混乱する戦場の中で、互いの世界の装者たちの連携もあり未来は響を上手く戦場から離れさせ、暴走する響を助けるために絶唱を使用。
その直前の未来との会話で自我を取り戻しかけていた響も、絶唱の負荷が未来を傷付けるのを防ぐべく、同じく絶唱を使用する。


互いを助けようとする二人の絶唱によるフォニックゲインは、未来の「神獣鏡」のシンフォギアをエクスドライブモードへと引き上げた。
暴走状態から解けつつあった響は、絶唱を使ってでも自分に手を伸ばし続ける未来の姿に心を打たれる。



…なんで、私なんかのために…


どうせ誰も助けてくれない……
みんな一緒、わたしのことなんて誰も……、なのに……


-違う
小日向未来は……
いっつもわたしのことを想って、傍にいて、助けてくれる人
そして、わたしも未来の事が好きだった
どうして、そんな当たり前のことを、忘れていたんだろう……



未来の意志の強さを思い知った響は、かつての未来も同じように自分の味方でいてくれたことを思い出す。
そしてついに、自分を助けようと差し伸ばし続けられていた未来の手を取ることを決め、「助けて」と未来に願った。


響の願いを未来が拒むわけがなく、未来は響を絶対に助けることを宣言。


誰かとの繋がりをずっと求めていた孤独な少女は、ついに信頼できる人の手を取ることが出来たのだった。



そして、後日メディカルチェックを受けた響の身体からは、ガングニールの破片とカルマノイズの呪いが消失していた。
並行世界から来た大切な幼馴染によって、響は死の恐怖と孤独から解放されたのだ。


未来との交流によって身体だけでなく心も救われた響は、自分の手が壊すためのものではなく繋ぐためのものだと実感すると共に、
自分の世界に帰っていった彼女とまた会いたいと思いながら公園を歩いていた。


そんな彼女に、少し前に別れたばかりの幼馴染の声が掛けられる。
「まだこの世界にいたの?」と振り向いた彼女の前にいたのは、並行世界の未来――つまり、彼女の本当の幼馴染の小日向未来であった。
再会を果たし、未来が辛い環境に置かれた自分を独りにしてしまったことをずっと後悔し続け、同時に自分を想い続けていたことを知った響は、
自分の世界にも未来が、自分にとっての「陽だまり」があったことを改めて実感し、やっと笑顔を見せるのだった。



ああ…そうだ。

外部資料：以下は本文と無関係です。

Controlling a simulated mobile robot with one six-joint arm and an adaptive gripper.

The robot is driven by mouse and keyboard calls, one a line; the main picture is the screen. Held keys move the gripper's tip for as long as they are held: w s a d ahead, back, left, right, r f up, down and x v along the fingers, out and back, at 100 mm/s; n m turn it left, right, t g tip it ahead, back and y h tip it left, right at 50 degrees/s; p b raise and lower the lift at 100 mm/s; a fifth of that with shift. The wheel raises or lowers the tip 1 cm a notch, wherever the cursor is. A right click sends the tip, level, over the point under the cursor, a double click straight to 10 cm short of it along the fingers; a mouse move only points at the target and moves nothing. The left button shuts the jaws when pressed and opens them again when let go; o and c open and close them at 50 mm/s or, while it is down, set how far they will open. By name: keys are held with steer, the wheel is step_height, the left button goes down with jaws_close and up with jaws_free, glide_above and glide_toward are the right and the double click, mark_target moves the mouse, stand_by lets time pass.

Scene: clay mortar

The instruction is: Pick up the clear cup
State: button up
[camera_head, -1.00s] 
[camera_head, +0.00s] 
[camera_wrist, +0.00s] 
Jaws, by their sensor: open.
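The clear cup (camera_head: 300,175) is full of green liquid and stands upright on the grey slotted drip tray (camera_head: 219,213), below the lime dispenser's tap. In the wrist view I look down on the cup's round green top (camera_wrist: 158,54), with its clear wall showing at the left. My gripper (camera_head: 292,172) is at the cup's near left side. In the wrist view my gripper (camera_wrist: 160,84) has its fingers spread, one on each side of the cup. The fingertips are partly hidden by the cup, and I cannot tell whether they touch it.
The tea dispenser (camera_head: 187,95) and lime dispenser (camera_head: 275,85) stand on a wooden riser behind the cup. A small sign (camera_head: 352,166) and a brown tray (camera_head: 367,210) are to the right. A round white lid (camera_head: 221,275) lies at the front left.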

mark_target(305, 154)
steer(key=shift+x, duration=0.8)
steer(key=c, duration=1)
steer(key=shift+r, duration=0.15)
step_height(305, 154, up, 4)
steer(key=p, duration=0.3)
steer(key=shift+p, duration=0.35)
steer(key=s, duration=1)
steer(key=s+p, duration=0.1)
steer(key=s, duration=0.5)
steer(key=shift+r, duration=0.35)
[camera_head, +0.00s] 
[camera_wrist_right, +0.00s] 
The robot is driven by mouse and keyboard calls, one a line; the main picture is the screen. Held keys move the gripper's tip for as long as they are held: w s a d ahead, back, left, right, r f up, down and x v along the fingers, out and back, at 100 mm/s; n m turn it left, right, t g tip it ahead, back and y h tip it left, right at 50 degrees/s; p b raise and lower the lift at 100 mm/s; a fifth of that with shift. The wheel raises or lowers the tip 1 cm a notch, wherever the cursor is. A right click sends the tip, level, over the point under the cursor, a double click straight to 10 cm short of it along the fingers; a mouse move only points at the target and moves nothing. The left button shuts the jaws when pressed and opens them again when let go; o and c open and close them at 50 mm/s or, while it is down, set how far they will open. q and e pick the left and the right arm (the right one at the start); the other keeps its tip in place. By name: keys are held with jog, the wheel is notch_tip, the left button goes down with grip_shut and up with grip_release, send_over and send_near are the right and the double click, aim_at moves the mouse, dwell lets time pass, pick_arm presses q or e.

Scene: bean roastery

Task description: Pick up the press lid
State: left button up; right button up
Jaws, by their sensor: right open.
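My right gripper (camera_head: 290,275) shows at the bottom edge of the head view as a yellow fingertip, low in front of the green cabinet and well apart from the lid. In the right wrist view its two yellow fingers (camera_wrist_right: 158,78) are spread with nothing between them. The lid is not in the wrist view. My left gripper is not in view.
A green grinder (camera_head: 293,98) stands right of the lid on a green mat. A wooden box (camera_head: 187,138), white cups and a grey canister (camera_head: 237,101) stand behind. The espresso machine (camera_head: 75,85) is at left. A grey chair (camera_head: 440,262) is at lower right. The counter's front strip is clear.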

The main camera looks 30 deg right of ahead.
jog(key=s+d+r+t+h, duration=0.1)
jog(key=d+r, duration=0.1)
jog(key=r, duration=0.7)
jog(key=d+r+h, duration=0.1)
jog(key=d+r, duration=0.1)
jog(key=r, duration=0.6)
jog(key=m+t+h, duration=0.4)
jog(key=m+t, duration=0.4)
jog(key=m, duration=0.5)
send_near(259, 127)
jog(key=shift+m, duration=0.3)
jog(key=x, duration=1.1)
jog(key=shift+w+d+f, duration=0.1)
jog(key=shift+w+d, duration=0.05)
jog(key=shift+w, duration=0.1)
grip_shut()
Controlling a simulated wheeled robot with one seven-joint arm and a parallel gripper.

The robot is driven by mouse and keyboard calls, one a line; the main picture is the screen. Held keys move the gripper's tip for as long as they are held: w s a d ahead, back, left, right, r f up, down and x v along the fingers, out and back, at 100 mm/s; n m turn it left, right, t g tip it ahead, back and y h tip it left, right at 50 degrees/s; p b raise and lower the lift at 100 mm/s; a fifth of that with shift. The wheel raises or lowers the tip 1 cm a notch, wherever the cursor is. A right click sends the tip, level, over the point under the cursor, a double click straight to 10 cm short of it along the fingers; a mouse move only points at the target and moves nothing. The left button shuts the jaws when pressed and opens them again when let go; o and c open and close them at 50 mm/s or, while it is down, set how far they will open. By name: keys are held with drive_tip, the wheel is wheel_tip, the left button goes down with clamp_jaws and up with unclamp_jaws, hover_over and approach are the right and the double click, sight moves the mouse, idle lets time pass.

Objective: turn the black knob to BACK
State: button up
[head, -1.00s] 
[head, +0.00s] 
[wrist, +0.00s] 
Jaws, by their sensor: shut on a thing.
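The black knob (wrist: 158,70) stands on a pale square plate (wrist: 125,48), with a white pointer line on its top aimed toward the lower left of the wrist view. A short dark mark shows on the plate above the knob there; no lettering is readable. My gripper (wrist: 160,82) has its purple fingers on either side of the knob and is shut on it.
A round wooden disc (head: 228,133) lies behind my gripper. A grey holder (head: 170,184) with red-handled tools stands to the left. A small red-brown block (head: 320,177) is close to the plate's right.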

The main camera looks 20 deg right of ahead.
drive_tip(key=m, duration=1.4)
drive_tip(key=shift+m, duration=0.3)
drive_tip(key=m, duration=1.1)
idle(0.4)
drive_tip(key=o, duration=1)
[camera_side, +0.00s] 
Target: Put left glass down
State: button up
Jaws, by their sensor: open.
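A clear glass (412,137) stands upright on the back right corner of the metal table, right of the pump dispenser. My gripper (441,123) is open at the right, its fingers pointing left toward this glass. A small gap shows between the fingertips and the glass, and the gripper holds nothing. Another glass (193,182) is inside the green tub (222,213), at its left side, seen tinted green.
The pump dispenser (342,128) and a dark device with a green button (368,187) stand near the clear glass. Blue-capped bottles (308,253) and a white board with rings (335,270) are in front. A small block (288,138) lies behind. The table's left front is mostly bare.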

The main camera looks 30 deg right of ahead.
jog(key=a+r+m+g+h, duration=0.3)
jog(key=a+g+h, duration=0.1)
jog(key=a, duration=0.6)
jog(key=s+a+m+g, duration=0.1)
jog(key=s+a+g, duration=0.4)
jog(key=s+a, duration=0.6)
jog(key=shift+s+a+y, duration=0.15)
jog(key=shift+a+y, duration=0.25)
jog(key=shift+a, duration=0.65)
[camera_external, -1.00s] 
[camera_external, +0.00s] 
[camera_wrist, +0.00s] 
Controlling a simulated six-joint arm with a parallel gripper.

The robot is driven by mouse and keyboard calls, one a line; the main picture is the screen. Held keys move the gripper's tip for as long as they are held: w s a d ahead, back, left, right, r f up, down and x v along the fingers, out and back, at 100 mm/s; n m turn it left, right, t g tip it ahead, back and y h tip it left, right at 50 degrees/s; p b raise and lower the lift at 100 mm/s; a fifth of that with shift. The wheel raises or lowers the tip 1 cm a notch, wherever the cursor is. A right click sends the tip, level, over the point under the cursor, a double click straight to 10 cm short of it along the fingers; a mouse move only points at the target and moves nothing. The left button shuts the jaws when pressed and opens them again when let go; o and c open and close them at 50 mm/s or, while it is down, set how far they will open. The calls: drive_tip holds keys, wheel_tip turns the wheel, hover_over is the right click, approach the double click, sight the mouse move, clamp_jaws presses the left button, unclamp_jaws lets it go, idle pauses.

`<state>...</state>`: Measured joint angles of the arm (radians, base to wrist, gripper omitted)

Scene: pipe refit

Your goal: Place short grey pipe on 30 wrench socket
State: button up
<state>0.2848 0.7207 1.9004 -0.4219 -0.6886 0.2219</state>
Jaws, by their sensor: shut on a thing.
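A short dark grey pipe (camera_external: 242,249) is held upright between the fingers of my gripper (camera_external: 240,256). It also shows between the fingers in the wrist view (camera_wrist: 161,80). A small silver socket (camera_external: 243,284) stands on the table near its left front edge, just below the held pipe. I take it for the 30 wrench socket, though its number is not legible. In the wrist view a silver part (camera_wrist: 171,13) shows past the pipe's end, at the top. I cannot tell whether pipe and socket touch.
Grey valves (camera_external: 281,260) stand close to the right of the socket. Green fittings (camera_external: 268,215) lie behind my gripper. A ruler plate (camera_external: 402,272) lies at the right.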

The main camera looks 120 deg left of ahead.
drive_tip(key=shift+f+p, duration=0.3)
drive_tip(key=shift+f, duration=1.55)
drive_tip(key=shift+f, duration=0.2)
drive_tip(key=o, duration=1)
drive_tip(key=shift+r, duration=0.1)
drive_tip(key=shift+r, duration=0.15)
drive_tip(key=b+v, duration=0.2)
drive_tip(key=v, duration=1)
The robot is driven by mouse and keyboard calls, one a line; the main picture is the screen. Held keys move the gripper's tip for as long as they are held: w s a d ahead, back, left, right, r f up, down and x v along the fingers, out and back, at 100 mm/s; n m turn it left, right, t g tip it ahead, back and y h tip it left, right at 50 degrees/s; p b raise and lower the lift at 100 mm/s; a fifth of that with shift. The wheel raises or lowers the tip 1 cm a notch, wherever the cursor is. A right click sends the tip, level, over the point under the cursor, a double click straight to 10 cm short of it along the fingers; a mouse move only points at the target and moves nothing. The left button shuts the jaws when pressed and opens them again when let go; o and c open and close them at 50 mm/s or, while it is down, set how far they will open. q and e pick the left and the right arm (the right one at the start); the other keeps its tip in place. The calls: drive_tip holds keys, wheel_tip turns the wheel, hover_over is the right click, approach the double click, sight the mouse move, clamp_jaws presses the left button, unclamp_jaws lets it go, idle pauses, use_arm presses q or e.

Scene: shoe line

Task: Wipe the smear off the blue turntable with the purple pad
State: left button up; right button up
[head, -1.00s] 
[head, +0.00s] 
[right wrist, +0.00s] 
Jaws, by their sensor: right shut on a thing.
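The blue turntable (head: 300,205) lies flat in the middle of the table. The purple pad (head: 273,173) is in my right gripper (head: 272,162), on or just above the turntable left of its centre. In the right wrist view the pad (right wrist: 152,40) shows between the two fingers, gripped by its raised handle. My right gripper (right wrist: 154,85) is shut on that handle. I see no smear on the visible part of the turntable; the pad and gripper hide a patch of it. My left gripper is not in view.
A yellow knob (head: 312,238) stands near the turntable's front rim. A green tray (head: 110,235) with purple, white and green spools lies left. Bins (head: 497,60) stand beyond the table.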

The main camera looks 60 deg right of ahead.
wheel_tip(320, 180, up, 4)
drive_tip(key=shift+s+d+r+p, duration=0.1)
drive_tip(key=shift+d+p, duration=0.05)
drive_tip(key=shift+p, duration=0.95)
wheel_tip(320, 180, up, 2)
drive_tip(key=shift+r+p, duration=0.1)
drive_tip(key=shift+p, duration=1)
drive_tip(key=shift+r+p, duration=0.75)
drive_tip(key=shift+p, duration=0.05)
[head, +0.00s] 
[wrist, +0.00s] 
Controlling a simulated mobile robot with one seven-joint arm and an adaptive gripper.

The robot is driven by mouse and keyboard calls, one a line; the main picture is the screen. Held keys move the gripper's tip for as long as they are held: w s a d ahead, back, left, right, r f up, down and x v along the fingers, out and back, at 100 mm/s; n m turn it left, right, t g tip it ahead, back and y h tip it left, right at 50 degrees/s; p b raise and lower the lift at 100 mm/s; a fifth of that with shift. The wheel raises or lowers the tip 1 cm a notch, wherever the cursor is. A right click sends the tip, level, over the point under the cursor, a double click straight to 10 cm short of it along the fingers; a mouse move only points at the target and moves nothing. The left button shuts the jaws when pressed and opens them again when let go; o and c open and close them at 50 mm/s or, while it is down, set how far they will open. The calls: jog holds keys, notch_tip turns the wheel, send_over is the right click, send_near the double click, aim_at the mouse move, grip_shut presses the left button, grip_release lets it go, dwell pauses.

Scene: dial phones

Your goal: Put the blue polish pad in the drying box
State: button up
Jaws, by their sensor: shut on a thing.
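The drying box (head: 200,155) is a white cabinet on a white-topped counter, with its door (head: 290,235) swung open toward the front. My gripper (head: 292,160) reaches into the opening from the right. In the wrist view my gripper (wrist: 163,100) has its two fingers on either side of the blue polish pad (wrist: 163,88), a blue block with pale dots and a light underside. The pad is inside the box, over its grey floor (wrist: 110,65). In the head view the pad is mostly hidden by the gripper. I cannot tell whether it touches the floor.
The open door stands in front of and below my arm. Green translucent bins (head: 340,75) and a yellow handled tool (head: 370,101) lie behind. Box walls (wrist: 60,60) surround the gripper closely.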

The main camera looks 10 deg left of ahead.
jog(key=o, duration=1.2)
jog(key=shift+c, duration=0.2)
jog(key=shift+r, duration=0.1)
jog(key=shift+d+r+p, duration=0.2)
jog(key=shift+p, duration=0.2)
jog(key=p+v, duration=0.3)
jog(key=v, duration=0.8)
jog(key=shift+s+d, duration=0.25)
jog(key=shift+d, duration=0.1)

わたし、あの時、思い出したんだ
未来は、ずっと私の陽だまりだったんだって……
そうだよ、やっと見つけた
わたしのいるべき場所はここだったんだ……




  • XDクエスト「LOST SONG編 第1章 陽だまり翳りて」

「翳り裂く閃光」の後、本作では様々なイベントクエストが開催されてきたが、この世界についてや平行世界の響の動向については上記のメモリアストーリー「陽の当たらない世界」以外は全くと言って良いほど語られてこなかった。
それころか、「あらゆる平行世界を巻き込む危機に立ち向かう」という内容の常設大型イベントストーリーであるXDクエスト「ギャラルホルン編」でも、この世界は消滅の危機に巻き込まれなかったということで、完全にスルーされていた。
しかし、「翳り裂く閃光」のイベント初開催から実に3年が経過した2020年9月より、XDクエストの新章として平行世界の響を主役に据えた長編ストーリー「LOST SONG編」がスタート。
その際に発表された紫の謎の兵装をまとい、本編世界の響と戦う平行世界の響の姿と、彼女の身に降り注ぐ更なる不幸が話題となった。
なお、このLOST SONG編から本編世界の響と区別するため、こちらの立花響は「ヒビキ」表記が基本となった。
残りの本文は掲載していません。